What to do | Set down only the lines running from the one with "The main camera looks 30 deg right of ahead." to the one with "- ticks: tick", both lines included, exactly as they stand, please.

>>

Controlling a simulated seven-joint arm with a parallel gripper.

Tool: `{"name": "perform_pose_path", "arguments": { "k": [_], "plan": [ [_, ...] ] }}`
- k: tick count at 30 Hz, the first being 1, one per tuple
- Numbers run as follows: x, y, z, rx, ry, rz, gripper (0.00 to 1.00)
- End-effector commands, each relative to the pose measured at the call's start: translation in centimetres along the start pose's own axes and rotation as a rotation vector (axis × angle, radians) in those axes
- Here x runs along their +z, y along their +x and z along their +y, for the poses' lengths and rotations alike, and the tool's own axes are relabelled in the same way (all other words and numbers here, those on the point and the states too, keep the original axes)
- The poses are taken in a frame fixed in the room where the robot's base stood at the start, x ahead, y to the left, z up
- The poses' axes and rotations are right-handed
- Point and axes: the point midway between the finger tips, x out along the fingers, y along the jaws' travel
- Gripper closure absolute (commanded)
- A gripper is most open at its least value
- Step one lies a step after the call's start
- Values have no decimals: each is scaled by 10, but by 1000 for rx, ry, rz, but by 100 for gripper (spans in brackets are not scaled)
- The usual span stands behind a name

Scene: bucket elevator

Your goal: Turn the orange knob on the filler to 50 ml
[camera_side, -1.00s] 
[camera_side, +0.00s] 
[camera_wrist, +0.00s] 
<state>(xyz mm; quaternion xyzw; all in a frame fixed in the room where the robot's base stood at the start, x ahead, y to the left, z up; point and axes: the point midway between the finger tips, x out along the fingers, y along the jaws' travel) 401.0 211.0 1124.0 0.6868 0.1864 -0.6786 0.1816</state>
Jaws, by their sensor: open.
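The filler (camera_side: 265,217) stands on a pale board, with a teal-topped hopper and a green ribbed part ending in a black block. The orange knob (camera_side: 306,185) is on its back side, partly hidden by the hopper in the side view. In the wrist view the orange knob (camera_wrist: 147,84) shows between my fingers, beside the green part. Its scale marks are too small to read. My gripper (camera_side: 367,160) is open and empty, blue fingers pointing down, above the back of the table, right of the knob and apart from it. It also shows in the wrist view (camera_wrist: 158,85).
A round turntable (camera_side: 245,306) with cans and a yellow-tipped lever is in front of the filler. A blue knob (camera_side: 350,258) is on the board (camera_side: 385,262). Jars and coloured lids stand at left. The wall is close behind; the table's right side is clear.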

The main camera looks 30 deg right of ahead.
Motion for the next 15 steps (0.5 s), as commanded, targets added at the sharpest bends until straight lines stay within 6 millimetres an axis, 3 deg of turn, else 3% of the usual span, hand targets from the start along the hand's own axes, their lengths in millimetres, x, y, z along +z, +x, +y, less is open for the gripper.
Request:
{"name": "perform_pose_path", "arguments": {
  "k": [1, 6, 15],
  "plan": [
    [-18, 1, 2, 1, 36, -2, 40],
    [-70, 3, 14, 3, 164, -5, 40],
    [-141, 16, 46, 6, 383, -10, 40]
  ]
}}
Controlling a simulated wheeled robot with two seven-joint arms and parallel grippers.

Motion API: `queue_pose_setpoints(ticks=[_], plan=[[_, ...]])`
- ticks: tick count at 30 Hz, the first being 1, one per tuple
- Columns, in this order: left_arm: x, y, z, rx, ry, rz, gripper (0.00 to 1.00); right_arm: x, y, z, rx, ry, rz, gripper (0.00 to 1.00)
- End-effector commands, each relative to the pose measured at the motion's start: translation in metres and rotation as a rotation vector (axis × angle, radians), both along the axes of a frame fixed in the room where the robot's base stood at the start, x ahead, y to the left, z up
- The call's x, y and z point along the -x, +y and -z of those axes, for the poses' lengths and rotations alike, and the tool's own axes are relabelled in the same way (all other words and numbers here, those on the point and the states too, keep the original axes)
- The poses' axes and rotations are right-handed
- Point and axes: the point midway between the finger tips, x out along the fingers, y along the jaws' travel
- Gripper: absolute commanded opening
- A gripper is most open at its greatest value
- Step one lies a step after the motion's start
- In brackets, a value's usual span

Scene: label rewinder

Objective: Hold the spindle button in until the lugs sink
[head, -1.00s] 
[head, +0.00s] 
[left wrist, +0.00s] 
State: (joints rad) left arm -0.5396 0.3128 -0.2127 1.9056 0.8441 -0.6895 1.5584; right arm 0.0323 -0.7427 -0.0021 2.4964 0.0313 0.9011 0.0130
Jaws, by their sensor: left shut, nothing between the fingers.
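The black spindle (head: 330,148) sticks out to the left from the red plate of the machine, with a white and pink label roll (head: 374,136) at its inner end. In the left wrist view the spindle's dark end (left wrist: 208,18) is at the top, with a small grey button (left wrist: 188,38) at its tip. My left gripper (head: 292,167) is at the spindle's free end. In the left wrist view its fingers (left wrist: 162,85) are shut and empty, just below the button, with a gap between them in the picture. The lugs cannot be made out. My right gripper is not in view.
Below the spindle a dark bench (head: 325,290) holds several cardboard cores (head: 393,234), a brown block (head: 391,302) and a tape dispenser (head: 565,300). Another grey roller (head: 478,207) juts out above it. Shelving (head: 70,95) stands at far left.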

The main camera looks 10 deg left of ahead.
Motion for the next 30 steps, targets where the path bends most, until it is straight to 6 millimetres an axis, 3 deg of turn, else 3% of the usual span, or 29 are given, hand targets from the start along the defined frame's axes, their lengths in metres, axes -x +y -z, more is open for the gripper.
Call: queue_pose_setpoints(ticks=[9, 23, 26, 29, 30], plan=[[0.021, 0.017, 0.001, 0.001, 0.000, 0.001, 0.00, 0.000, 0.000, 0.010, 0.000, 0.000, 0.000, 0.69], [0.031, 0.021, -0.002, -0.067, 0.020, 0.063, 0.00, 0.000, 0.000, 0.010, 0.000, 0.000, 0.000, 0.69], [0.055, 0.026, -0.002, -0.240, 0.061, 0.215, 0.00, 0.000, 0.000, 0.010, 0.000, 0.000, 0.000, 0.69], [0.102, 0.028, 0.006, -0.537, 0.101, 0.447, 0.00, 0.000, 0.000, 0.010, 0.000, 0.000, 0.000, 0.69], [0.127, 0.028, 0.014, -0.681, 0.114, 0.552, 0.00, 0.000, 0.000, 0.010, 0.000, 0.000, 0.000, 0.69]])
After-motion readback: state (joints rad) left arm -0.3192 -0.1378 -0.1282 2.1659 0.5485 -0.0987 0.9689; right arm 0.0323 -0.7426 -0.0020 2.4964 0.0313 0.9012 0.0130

<<

Output |
The main camera looks 30 deg right of ahead.
Motion for the next 15 steps (0.5 s), as commanded, targets added at the sharpest bends until straight lines stay within 6 millimetres an axis, 3 deg of turn, else 3% of the usual span, hand targets from the start along the hand's own axes, their lengths in millimetres, x, y, z along +z, +x, +y, less is open for the gripper.
Request:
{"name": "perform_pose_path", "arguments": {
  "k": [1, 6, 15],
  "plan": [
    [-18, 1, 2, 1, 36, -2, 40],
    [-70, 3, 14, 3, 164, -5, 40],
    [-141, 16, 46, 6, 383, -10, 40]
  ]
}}
Controlling a simulated wheeled robot with two seven-joint arms and parallel grippers.

Motion API: `queue_pose_setpoints(ticks=[_], plan=[[_, ...]])`
- ticks: tick count at 30 Hz, the first being 1, one per tuple

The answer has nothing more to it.